Like Trump, Goldwater rallies were celebrations of overt racism. As Richard Rovere reported at the time, “These were not really political rallies—they were revels, they were pageants, they were celebrations. The aim of the revellers was not so much to advance a candidacy or a cause as to dramatize a mood, and the mood was a kind of joyful defiance, or defiant joy. By coming South, Barry Goldwater had made it possible for great numbers of unapologetic white supremacists to hold great carnivals of white supremacy”.
Similarly, law and order was solely a tool to keep those “uppity Blacks” under control, while the restraints of the Constitution could be ignored if they stood in the way of Republican goals and power. As Rovere noted, Goldwater promised to get “offenders off the streets and behind bars. When the law got in the way of prosecutors, the law should be either revised or overlooked. ‘Something must be done, and done immediately, to swing away from this obsessive concern for the rights of the criminal defendant’, Goldwater said. He gave some examples of this ‘obsessive concern,’ all of which were Supreme Court rulings intended to assure the observance of the ‘due-process’ clause and the rights set forth in the Fourth, Fifth, Sixth, Seventh, and Eighth Amendments to the Constitution.” Goldwater supported a “Constitutional amendment to ‘give back to the states those powers absolutely needed for fair and efficient administration of criminal law’. If the amendment were to embody his present view of what ‘powers’ the states need, it would effectively repeal about half the Bill of Rights”.
The memorable lines from Goldwater’s nomination acceptance speech pretty much reflects the maximalism that defines where the Republican party is today. He declared, “I would remind you that extremism in the defense of liberty is no vice. And let me remind you also that moderation in the pursuit of justice is no virtue”. That extremism, and the fear that Goldwater would actually use nuclear weapons in its pursuit, resulted in Goldwater getting trounced by LBJ in 1964 election, winning just 56 electoral votes from five Deep South states plus his home state of Arizona and under 39% of the popular vote. But Goldwater was just a man 50 years ahead of his party and his time.

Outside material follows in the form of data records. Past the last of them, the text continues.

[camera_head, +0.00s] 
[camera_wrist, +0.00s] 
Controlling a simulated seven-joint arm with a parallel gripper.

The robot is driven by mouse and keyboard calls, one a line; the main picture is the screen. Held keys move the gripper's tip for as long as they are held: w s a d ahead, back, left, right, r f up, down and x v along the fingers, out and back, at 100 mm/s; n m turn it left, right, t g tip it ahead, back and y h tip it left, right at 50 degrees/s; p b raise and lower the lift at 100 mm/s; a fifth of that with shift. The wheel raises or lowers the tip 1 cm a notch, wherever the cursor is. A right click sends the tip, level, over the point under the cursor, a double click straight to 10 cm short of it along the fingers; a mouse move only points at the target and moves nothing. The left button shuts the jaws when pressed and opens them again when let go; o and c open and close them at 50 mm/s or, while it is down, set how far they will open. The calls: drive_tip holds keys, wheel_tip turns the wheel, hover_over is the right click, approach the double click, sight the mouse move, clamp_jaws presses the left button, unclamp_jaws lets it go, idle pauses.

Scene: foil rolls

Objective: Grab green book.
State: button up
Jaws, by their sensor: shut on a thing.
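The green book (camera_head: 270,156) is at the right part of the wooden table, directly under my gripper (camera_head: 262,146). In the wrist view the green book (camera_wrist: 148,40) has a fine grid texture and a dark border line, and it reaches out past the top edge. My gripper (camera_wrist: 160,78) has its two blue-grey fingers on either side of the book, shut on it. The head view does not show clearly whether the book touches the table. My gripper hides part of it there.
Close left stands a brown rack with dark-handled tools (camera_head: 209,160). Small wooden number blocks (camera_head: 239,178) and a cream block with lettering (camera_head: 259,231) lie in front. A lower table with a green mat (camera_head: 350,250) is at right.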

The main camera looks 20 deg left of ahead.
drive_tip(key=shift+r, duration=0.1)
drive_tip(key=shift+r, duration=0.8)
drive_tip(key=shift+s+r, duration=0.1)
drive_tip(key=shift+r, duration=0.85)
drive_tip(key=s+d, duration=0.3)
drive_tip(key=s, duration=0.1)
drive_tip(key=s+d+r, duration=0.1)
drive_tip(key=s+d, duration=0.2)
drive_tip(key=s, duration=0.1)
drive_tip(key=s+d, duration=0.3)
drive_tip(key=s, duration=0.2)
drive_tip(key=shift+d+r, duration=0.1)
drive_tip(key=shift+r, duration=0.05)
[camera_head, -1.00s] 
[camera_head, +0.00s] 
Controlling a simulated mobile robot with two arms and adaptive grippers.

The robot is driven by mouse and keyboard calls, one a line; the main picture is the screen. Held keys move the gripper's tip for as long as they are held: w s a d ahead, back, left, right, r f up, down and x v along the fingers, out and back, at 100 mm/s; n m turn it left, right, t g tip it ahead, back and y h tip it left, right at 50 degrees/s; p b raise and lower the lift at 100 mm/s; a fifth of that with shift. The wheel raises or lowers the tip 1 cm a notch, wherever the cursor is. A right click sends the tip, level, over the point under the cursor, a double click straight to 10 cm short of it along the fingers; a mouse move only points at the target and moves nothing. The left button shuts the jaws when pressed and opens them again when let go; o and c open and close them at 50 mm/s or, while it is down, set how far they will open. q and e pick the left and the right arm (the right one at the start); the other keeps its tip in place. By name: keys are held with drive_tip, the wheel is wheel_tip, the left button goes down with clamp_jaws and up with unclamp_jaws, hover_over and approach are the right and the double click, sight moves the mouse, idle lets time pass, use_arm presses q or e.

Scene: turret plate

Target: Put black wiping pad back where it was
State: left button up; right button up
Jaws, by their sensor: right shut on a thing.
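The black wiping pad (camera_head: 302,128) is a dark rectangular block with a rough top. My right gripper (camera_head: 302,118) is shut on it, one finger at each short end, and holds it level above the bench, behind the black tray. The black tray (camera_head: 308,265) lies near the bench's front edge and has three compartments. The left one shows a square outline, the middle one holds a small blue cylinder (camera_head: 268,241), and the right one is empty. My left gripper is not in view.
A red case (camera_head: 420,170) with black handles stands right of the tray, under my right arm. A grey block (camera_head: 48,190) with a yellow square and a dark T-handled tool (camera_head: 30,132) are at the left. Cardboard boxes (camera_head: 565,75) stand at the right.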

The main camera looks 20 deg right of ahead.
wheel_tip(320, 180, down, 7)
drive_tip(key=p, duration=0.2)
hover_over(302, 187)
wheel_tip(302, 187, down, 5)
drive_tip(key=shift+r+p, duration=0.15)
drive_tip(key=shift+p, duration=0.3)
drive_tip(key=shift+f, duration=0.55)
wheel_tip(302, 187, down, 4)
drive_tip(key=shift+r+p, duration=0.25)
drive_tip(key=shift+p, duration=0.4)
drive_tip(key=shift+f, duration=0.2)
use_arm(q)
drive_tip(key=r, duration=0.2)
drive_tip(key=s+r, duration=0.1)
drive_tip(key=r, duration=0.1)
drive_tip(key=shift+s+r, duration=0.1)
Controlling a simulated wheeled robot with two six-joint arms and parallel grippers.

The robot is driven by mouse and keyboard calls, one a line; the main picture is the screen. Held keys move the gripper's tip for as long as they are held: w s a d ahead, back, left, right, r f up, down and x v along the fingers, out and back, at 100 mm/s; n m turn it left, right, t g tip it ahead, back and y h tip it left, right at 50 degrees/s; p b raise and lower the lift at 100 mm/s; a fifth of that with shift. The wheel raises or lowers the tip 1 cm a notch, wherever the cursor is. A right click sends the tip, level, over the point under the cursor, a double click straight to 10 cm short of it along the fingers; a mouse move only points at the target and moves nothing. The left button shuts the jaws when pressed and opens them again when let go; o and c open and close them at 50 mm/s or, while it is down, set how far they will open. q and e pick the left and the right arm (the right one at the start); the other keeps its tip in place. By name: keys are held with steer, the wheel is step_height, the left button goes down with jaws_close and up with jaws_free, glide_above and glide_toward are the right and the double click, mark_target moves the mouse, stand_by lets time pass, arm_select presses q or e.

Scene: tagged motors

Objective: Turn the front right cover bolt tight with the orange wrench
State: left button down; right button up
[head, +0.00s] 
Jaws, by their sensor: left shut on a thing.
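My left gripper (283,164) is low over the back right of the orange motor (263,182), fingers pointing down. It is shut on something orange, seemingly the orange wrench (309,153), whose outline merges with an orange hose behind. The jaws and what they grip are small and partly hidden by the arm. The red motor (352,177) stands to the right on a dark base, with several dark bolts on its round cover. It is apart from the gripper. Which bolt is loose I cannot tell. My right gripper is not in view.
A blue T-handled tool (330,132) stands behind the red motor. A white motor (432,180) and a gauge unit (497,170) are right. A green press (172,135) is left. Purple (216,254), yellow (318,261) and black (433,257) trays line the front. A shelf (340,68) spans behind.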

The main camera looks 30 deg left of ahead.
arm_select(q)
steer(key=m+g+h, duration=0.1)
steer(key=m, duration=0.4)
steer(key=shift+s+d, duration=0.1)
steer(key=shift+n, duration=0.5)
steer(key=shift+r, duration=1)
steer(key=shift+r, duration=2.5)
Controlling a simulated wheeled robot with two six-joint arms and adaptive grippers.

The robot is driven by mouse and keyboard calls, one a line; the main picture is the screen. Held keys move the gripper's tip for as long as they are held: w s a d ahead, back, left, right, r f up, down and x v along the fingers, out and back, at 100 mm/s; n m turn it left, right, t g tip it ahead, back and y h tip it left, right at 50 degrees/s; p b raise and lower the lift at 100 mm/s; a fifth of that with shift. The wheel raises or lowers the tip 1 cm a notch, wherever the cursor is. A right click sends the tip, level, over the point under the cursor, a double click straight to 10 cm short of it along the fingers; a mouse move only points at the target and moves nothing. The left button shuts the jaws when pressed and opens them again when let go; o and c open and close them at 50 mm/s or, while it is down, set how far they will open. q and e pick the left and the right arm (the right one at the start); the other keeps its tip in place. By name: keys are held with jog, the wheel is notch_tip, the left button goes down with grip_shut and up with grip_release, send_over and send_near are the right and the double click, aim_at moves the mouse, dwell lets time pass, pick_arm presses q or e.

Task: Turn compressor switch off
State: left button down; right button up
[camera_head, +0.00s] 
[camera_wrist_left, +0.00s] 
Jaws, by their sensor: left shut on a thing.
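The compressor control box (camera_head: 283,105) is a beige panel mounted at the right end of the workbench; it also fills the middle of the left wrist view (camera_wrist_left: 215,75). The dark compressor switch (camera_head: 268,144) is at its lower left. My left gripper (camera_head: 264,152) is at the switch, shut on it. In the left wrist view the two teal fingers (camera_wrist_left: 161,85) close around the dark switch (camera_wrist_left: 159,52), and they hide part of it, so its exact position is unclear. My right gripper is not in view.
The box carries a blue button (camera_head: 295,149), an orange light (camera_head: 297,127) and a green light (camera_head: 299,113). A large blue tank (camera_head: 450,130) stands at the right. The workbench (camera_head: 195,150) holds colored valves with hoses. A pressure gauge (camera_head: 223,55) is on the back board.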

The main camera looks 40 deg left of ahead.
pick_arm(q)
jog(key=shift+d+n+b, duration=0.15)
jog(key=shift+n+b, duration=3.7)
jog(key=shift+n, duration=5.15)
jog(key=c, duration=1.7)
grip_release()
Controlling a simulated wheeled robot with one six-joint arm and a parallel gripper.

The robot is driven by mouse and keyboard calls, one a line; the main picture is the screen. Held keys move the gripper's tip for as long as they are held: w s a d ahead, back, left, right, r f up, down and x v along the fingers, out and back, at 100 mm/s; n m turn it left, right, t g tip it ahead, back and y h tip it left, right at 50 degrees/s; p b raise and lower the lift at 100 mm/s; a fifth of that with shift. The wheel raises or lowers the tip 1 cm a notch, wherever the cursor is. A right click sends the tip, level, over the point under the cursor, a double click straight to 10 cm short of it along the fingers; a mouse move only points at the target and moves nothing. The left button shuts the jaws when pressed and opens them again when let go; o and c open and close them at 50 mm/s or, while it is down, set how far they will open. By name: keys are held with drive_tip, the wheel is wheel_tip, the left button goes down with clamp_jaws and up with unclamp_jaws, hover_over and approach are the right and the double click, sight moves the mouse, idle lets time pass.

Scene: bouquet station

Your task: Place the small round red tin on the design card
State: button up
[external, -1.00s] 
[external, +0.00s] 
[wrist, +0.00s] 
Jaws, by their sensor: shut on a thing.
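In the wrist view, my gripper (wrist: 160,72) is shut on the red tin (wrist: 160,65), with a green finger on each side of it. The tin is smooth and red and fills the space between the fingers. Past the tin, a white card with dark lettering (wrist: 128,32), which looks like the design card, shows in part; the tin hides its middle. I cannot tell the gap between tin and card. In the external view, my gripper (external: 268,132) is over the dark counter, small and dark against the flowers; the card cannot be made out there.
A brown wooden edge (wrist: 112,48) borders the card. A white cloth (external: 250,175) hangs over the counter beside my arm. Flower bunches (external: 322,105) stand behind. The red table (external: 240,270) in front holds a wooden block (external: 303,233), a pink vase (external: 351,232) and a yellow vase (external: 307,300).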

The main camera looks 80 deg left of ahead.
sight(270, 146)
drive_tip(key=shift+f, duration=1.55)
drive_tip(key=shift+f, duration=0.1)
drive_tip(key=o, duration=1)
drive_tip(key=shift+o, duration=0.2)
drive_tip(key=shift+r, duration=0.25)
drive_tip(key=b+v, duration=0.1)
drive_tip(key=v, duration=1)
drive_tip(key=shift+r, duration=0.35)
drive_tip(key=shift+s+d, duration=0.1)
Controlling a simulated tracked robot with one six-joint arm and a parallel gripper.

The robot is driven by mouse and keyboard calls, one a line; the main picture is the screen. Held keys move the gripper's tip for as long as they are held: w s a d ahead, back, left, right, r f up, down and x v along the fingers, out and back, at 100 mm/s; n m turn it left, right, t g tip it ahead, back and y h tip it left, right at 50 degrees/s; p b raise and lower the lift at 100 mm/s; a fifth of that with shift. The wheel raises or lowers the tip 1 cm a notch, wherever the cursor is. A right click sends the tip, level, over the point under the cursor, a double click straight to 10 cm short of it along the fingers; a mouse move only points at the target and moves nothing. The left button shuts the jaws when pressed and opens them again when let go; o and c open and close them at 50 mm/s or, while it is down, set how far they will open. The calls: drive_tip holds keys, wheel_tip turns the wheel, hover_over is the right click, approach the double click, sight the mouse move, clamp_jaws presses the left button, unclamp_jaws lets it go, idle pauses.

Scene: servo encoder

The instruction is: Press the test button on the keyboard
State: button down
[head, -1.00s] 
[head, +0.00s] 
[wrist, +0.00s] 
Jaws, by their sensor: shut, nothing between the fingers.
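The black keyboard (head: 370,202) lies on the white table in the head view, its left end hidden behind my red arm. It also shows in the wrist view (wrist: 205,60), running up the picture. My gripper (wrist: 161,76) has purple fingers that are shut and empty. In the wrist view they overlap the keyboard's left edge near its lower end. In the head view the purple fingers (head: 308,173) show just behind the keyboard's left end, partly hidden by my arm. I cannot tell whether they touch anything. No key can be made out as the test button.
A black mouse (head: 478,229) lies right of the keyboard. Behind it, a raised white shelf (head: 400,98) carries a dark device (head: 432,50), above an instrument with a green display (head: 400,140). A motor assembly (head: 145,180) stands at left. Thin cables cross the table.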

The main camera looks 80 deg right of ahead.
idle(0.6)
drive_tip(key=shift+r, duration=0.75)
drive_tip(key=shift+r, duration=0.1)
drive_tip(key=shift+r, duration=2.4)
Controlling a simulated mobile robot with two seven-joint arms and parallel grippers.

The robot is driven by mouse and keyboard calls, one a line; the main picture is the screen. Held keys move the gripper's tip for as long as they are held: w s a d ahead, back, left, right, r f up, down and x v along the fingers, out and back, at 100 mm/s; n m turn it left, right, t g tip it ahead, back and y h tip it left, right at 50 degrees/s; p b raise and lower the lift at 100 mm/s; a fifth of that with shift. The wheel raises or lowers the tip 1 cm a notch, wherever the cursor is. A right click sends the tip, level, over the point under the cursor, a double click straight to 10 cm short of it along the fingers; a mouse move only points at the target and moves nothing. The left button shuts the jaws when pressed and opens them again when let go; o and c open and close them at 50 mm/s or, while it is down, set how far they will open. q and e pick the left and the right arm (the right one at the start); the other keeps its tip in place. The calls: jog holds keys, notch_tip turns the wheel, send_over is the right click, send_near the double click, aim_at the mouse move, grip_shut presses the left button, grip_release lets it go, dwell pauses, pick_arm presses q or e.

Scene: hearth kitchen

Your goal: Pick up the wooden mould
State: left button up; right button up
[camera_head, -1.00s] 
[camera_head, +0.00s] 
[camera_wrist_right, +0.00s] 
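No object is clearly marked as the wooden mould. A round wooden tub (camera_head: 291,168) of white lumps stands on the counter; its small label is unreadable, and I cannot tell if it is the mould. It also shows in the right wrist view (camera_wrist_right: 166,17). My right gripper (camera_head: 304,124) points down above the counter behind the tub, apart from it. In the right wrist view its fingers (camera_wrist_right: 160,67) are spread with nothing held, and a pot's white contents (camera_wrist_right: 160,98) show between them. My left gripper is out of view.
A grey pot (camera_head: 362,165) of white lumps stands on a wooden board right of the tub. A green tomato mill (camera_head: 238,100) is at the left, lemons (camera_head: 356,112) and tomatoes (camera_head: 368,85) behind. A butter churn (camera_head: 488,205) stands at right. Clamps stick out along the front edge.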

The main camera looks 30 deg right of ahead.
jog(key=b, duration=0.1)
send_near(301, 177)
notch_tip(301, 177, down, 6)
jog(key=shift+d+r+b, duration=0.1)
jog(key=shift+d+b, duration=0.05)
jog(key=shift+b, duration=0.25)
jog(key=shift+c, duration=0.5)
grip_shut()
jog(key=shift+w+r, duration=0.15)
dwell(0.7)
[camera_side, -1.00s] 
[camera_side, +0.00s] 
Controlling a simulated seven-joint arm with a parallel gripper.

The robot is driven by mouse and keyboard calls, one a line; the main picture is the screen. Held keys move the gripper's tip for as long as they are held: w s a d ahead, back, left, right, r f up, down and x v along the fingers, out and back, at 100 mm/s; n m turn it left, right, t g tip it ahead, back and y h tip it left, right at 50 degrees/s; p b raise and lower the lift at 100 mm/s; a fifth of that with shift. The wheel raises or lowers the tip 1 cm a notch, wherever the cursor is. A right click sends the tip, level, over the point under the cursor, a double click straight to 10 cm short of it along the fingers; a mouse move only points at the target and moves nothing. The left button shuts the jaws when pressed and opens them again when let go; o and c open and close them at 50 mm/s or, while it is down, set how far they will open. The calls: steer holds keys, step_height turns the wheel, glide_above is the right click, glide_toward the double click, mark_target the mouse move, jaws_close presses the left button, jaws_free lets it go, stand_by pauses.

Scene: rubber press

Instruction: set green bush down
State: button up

Today the Republican party is an extremist far right party that looks at moderation and compromise as capitulation and views almost any action as valid in defense of its own view of liberty. As Luke Mogelson writes about the thinking of the Trump-inspired insurrectionists who stormed the Capitol, because Democrats are an “existential menace – … because they want to incrementally enslave humanity”, or “because they want to make whites a demographic minority – their fight transcends partisan politics. The same is true for the many evangelicals who have exalted Trump as a Messianic figure divinely empowered to deliver the country from satanic influences. Right-wing Catholics, for their part, have mobilized around the ‘church militant’…which puts Trump at the forefront of a worldwide clash between Western civilization and Islamic ‘barbarity’…Under Trump, Republicans throughout the country have consistently situated American politics in the context of an eternal, cosmic struggle between good and evil. In doing so, they have rendered constitutional principles of representation, pluralism, and the separation of powers less inviolable, given the magnitude of what is at stake”.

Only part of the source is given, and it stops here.